Brief: Copy all the data exactly, except the pictures.

Material provided:
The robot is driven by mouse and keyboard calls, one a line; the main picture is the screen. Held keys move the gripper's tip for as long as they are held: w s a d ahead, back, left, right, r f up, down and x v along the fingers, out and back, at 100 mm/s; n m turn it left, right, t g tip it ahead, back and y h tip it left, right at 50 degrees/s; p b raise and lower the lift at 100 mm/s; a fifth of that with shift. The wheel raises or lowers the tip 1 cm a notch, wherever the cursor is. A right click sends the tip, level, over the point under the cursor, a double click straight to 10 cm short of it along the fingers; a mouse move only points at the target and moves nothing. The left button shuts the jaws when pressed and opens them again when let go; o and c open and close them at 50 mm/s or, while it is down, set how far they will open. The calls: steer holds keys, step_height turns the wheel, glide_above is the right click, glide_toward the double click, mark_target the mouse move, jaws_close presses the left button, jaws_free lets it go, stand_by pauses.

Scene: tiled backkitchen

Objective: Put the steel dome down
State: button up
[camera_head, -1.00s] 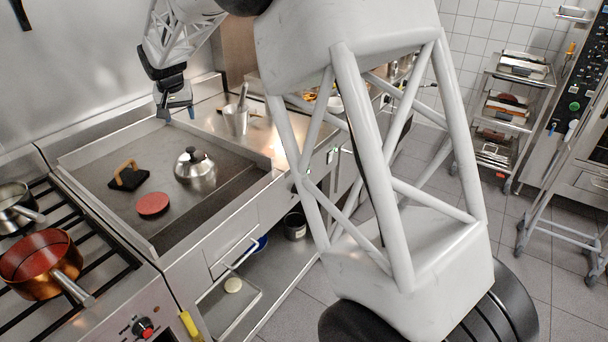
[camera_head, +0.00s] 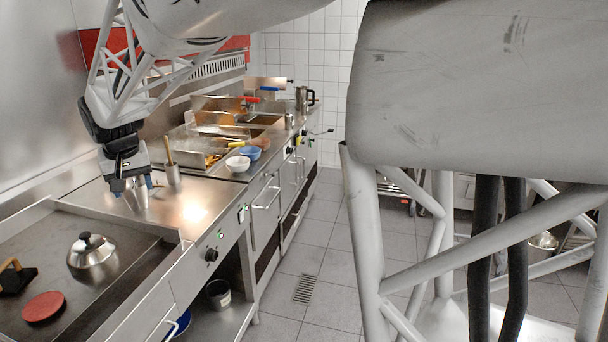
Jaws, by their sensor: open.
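The steel dome (camera_head: 92,258), rounded with a black knob on top, sits upright on the dark griddle plate (camera_head: 118,232). Nothing is gripping it. My gripper (camera_head: 137,196) is open and empty. It points down over the steel counter just beyond the griddle's far edge, behind and to the right of the dome and clearly apart from it. Part of the space between its fingers is hard to make out against the shiny counter.
A red round patty (camera_head: 43,307) and a black press with a wooden handle (camera_head: 14,277) lie on the griddle. A steel cup with utensils (camera_head: 173,174) stands close right of my gripper. White (camera_head: 238,164) and blue (camera_head: 250,153) bowls stand further back. The floor is clear.

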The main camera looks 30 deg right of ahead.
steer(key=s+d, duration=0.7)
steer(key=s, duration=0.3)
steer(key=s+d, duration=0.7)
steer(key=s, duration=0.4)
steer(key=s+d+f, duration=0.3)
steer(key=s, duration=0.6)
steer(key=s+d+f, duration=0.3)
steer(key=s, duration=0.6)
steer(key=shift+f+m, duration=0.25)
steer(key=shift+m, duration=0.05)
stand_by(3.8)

Exercise solution:
The robot is driven by mouse and keyboard calls, one a line; the main picture is the screen. Held keys move the gripper's tip for as long as they are held: w s a d ahead, back, left, right, r f up, down and x v along the fingers, out and back, at 100 mm/s; n m turn it left, right, t g tip it ahead, back and y h tip it left, right at 50 degrees/s; p b raise and lower the lift at 100 mm/s; a fifth of that with shift. The wheel raises or lowers the tip 1 cm a notch, wherever the cursor is. A right click sends the tip, level, over the point under the cursor, a double click straight to 10 cm short of it along the fingers; a mouse move only points at the target and moves nothing. The left button shuts the jaws when pressed and opens them again when let go; o and c open and close them at 50 mm/s or, while it is down, set how far they will open. The calls: steer holds keys, step_height turns the wheel, glide_above is the right click, glide_toward the double click, mark_target the mouse move, jaws_close presses the left button, jaws_free lets it go, stand_by pauses.

Scene: tiled backkitchen

Objective: Put the steel dome down
State: button up
[camera_head, -1.00s] 
[camera_head, +0.00s] 
Jaws, by their sensor: open.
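The steel dome (camera_head: 92,258), rounded with a black knob on top, sits upright on the dark griddle plate (camera_head: 118,232). Nothing is gripping it. My gripper (camera_head: 137,196) is open and empty. It points down over the steel counter just beyond the griddle's far edge, behind and to the right of the dome and clearly apart from it. Part of the space between its fingers is hard to make out against the shiny counter.
A red round patty (camera_head: 43,307) and a black press with a wooden handle (camera_head: 14,277) lie on the griddle. A steel cup with utensils (camera_head: 173,174) stands close right of my gripper. White (camera_head: 238,164) and blue (camera_head: 250,153) bowls stand further back. The floor is clear.

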The main camera looks 30 deg right of ahead.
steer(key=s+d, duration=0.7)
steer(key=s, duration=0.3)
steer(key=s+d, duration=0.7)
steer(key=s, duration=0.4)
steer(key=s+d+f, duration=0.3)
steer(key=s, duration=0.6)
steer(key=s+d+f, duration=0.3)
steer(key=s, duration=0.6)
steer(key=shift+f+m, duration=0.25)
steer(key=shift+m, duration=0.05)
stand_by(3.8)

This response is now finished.